◆ Goal ◆
Search the listing for the string "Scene" and copy every line that contains it.

[Data listing]
== == ==
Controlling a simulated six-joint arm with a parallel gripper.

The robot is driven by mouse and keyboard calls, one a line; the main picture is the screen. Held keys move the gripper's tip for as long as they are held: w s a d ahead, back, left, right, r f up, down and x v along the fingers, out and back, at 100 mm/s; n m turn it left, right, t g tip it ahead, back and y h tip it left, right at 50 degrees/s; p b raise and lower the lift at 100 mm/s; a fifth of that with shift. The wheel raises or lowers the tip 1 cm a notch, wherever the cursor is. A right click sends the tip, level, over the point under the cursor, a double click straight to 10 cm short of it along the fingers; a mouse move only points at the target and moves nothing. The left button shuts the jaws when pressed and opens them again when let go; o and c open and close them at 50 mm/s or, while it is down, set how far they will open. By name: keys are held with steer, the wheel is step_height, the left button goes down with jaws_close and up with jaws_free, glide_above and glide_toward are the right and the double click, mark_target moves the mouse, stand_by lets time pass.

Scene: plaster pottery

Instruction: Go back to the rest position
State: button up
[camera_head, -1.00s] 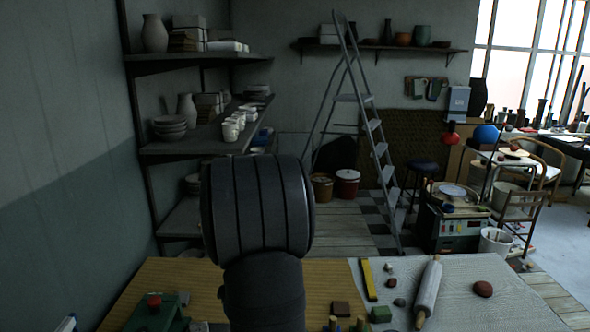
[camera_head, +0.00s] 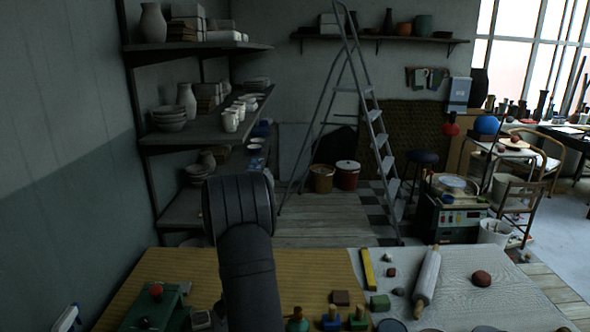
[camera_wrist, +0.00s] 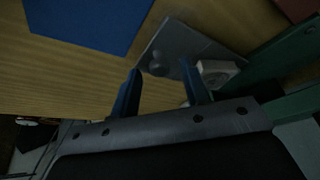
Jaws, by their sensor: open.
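My gripper (camera_wrist: 160,92) shows in the wrist view with its two dark blue fingers apart and nothing between them. Beyond the fingertips lies a grey flat plate (camera_wrist: 185,45) on the wooden tabletop. In the head view my arm rises in front of the table, and the gripper itself is out of that view. The wooden table (camera_head: 190,265) spans the bottom of the head view.
A green stand (camera_head: 165,308) with a red ball (camera_head: 156,290) is on the table at left. A rolling pin (camera_head: 427,275), a yellow bar (camera_head: 367,268) and a reddish lump (camera_head: 481,278) lie on the pale cloth (camera_head: 510,300) at right. A blue sheet (camera_wrist: 90,20) shows in the wrist view.

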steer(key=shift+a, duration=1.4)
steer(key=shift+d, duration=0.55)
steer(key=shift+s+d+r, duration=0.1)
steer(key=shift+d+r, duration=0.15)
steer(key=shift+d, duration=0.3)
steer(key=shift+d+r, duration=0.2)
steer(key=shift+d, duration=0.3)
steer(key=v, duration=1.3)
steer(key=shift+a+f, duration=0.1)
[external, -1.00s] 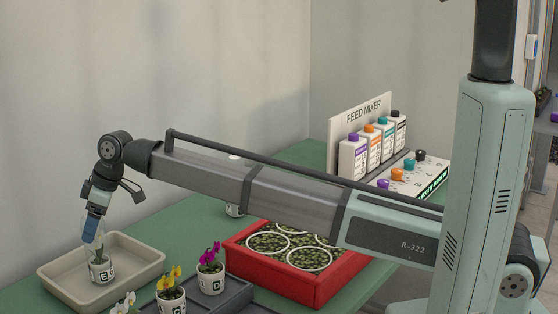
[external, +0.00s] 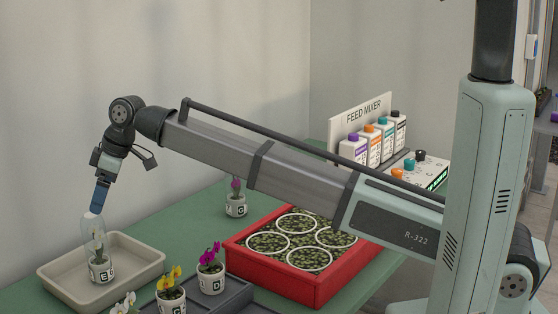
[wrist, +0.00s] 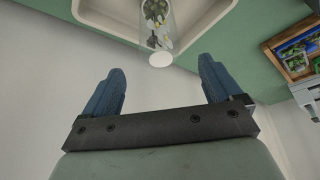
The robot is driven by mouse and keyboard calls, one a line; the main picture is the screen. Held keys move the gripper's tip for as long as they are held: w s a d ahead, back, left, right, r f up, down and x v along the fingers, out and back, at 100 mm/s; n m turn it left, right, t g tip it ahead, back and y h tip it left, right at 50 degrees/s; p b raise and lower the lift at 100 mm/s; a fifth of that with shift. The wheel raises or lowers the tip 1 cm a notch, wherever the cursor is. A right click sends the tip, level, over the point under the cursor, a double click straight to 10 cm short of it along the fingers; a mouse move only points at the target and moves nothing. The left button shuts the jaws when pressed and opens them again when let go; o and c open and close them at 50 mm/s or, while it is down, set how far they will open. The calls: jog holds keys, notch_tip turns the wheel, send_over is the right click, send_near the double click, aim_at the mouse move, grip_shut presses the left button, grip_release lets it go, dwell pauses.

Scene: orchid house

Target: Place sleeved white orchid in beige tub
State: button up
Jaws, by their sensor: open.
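The sleeved white orchid (external: 94,245) stands upright in the beige tub (external: 142,271), its white pot resting on the tub floor inside a clear sleeve. In the wrist view the sleeved orchid (wrist: 158,28) shows at the top, with the beige tub (wrist: 105,18) around it. My gripper (external: 97,212) is above the sleeve's top, pointing down. In the wrist view its two blue fingers (wrist: 160,85) are spread wide with nothing between them.
A dark tray (external: 235,304) with potted yellow, magenta and white orchids stands in front. A red crate (external: 275,281) with round openings stands to the right. Another potted orchid (external: 236,205) stands behind. A feed mixer (external: 372,145) with bottles is at the back.

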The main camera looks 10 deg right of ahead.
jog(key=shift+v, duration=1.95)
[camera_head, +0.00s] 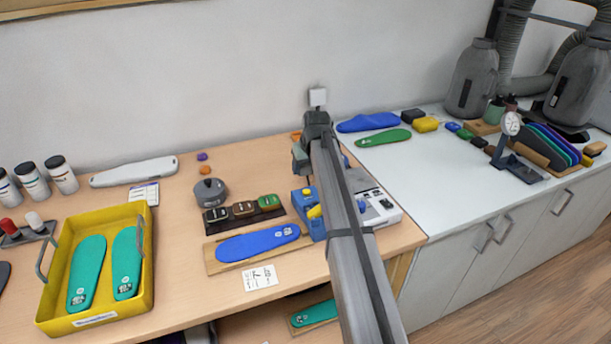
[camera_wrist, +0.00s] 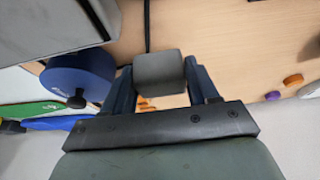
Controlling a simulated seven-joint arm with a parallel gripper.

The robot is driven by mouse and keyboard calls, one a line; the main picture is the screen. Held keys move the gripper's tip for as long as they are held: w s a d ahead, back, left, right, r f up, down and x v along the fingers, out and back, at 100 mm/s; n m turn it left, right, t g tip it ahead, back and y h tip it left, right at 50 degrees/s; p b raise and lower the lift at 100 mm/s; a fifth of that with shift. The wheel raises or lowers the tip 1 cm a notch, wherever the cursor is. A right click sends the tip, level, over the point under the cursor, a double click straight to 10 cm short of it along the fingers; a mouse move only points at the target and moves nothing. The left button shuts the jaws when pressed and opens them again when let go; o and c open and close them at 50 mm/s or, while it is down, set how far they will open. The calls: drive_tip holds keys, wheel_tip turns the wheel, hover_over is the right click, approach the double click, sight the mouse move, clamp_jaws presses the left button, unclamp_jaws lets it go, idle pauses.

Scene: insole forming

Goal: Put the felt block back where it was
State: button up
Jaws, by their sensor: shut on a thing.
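My gripper (camera_wrist: 158,76) is shut on a grey block, the felt block (camera_wrist: 160,68), which sits between its two dark blue fingers in the wrist view. The wood tabletop shows beyond the block, with small orange pieces (camera_wrist: 147,104) partly hidden near it. In the head view my gripper (camera_head: 300,160) is over the back right part of the wood table.
A blue and white device (camera_head: 378,207) stands close by at the right. A yellow tray (camera_head: 147,290) holds green insoles. The back middle of the table is mostly clear.

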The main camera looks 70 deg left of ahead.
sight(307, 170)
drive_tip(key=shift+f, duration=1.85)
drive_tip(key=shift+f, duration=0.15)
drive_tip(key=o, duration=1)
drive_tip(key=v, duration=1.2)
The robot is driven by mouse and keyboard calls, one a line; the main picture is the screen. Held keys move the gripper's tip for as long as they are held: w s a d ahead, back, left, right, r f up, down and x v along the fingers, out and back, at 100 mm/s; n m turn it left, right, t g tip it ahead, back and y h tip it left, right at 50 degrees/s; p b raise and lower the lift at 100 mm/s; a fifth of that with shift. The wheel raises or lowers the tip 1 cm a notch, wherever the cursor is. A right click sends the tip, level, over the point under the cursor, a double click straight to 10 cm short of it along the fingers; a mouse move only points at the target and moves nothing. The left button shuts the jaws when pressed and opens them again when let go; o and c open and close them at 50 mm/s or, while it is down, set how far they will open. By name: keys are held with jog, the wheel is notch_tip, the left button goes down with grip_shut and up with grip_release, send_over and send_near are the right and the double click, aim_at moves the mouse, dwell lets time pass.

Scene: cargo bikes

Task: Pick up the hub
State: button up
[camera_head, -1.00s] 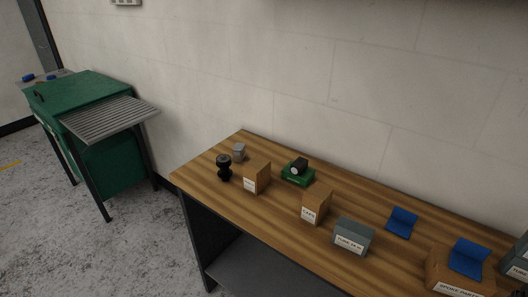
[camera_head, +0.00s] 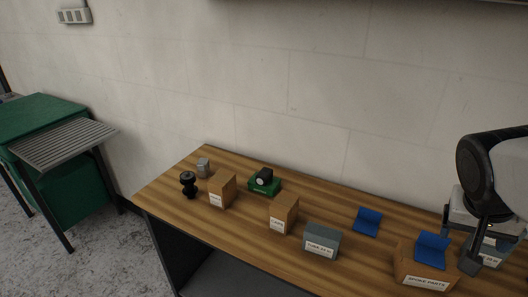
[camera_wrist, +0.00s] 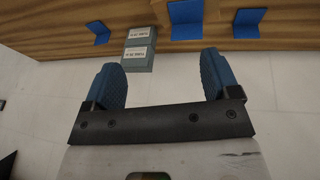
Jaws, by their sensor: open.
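The hub (camera_head: 188,184) appears to be the black, spool-shaped part with wide flanges. It stands upright near the left end of the wooden workbench (camera_head: 172,182), in the head view. It does not show in the wrist view. My gripper (camera_wrist: 162,82) is open and empty, with its two blue-padded fingers spread apart in the wrist view. In the head view my arm is at the right edge, over the right part of the bench, far from the hub.
A small grey part (camera_head: 203,168) and a cardboard box (camera_head: 222,189) stand close to the hub. Further right are a green box (camera_head: 265,187) with a black item on it, another carton (camera_head: 284,212), a grey box (camera_head: 322,240), and blue brackets (camera_head: 367,221). A wall runs behind.

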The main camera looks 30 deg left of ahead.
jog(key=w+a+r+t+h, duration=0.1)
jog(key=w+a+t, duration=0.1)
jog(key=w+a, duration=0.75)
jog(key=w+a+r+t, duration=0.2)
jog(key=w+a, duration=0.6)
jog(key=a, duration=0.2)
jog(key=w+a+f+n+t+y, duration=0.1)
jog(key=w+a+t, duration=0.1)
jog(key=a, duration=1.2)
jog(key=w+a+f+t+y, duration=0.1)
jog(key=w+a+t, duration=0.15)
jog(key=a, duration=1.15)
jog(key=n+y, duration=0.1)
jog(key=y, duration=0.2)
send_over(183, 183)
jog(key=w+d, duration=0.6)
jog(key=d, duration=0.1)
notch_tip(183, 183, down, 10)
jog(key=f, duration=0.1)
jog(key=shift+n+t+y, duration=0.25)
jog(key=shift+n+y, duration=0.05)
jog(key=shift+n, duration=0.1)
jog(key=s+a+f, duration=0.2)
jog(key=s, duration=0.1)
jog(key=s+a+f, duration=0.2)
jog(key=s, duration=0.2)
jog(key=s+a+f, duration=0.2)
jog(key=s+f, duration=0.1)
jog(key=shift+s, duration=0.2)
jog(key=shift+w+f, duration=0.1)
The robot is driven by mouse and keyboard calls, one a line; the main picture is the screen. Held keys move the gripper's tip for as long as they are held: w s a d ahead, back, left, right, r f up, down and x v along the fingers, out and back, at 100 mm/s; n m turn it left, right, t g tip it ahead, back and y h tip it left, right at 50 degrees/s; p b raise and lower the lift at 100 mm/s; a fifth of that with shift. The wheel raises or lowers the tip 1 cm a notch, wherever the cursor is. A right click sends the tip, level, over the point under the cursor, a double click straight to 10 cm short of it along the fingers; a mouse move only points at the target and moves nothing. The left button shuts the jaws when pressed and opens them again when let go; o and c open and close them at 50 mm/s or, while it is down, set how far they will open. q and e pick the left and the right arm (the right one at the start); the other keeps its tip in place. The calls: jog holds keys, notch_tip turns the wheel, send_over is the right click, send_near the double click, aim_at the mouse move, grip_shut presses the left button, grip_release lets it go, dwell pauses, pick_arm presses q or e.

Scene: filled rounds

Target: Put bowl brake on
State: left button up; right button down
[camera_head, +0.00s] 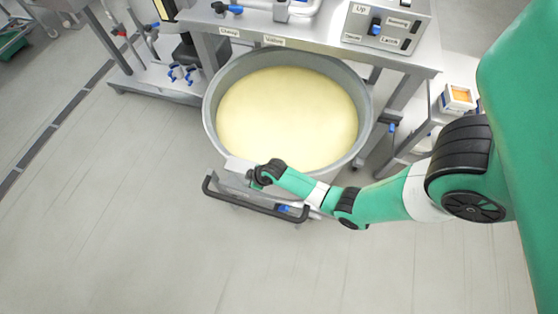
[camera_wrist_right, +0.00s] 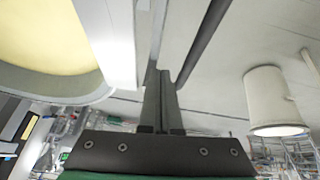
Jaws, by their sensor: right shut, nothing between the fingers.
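The large grey bowl (camera_head: 209,125) is full of pale yellow mix and stands at the frame under the bench. It also shows in the right wrist view (camera_wrist_right: 60,88). A black push handle (camera_head: 245,204) runs along its front, and it also shows in the right wrist view (camera_wrist_right: 207,45). A small blue part (camera_head: 284,208), perhaps the brake pedal, shows low by the handle's right end. My right gripper (camera_wrist_right: 163,75) is shut and empty, between a pale bar beside the bowl and the black handle. In the head view my wrist mostly hides its fingers. My left gripper is not in view.
A control box (camera_head: 387,22) with a blue switch sits on the bench above the bowl. A steel rack (camera_head: 430,110) stands at right. Pipes with blue valves (camera_head: 180,73) stand at left. The floor (camera_head: 130,230) in front is clear.

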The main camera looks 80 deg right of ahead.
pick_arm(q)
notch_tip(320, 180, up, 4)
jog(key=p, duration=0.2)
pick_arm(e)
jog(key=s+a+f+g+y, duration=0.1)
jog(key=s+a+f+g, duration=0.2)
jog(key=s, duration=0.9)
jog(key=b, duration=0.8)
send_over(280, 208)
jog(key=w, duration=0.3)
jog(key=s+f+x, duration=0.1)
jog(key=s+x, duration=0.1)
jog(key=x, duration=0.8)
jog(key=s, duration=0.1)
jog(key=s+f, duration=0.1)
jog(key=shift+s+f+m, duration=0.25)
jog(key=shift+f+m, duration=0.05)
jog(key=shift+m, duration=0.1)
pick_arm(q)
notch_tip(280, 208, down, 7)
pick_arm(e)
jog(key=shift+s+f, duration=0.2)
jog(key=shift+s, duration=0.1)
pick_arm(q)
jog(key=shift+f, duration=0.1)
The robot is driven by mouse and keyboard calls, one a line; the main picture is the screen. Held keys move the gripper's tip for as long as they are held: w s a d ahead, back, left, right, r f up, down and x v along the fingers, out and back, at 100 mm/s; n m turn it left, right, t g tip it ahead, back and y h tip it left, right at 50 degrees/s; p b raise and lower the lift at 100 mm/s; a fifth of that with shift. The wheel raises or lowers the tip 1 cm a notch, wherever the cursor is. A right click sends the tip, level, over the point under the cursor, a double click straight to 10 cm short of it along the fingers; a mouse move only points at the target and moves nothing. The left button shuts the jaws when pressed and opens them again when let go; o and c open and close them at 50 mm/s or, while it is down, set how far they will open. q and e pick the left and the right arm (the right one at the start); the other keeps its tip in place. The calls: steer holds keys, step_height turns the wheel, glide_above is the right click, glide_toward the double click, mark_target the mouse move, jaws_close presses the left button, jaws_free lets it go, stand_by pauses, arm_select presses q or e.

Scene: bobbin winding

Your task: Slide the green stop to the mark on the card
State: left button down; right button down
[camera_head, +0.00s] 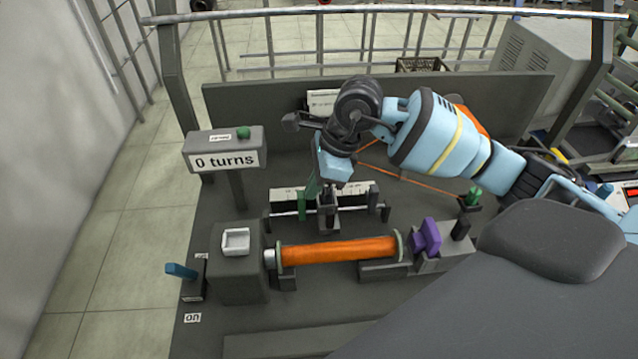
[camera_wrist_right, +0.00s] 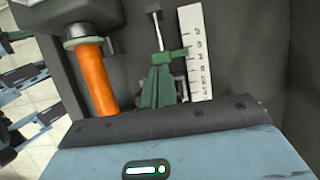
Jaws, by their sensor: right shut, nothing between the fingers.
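The green stop (camera_head: 302,207) sits on a thin rail in front of a white scale strip (camera_head: 355,190), toward the strip's left part. In the right wrist view the green stop (camera_wrist_right: 155,88) shows with a side pointer reaching the edge of the white scale (camera_wrist_right: 196,55). My right gripper (camera_head: 327,203) is shut and empty, pointing down over the rail just right of the stop; I cannot tell if it touches. A white card (camera_head: 322,101) stands at the back panel, partly hidden by my right arm; its mark is unreadable. My left gripper is not in view.
An orange-wound bobbin (camera_head: 340,250) lies in front of the rail, with a purple piece (camera_head: 428,237) at its right end. A "0 turns" display (camera_head: 226,158) stands left. A white dish (camera_head: 236,240) sits on the grey block. An orange strand (camera_head: 420,181) runs behind.

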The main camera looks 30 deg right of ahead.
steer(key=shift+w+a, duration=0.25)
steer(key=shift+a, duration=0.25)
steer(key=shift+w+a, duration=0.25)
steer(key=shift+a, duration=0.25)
== == ==
◆ Solution to this problem ◆
Scene: plaster pottery
Scene: orchid house
Scene: insole forming
Scene: cargo bikes
Scene: filled rounds
Scene: bobbin winding

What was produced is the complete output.